I am working on a CouchDB based geocoding application using a large national dataset that is supplied relationally. There are some 250 million records split over 9 tables (The ER Diagram can be viewed at http://bit.ly/1dlgZBt). I am quite new to nosql document databases and CouchDB in particular and am considering how to model this. I have currently loaded the data into a CouchDB database per table with a type field indicating which kind of record it is. The _id attribute is set to be the primary key for table [A] and [C], for everything else it is auto-generated by Couch. I plan on setting up Lucene with Couch for indexing and full text search. The X and Y Point coordinates are all stored in table [A] but to find these I will need to search using data in [Table E], [Tables B, C & D combined] and/or [Table I] with the option of filtering results based on data in [Table F].

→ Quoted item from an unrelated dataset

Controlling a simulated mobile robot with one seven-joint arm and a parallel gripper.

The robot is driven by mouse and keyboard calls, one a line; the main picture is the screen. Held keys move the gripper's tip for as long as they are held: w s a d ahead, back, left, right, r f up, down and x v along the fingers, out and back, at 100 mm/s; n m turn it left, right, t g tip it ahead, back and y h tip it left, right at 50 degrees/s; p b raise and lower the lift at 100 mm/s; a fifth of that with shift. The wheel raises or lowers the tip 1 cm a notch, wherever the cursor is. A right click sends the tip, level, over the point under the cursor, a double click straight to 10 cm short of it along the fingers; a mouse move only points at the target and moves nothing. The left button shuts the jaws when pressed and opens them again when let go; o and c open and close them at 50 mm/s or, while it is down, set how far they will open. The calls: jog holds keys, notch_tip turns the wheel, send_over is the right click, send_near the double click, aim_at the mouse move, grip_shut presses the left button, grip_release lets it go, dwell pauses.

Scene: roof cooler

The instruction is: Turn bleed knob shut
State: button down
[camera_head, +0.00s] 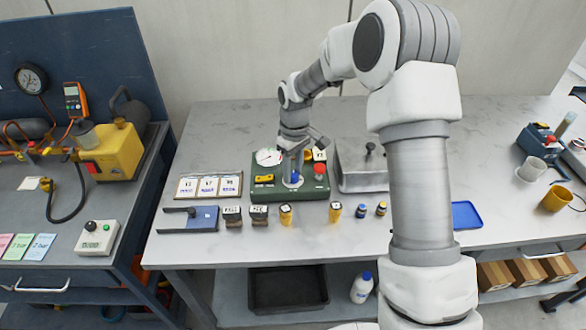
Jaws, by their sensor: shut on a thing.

My original intention was to create a single CouchDB database which would combine all of these tables into a single structure with [Table A] as the root and all related tables nested under this. I would then build my various search indexes on this and also setup a spatial index using GeoCouch for reverse geocoding. However I have read articles that suggest view collation as an alternative approach.
An important factor here I guess is reads vs writes. The plan is that this data will never be updated, only read. Data is released every quarter at which time the existing DB would be blown away and a new DB created.
I would welcome any suggestions for how best to setup and organise this from any experienced Couch or related document database users.
Many thanks in advance for any assistance.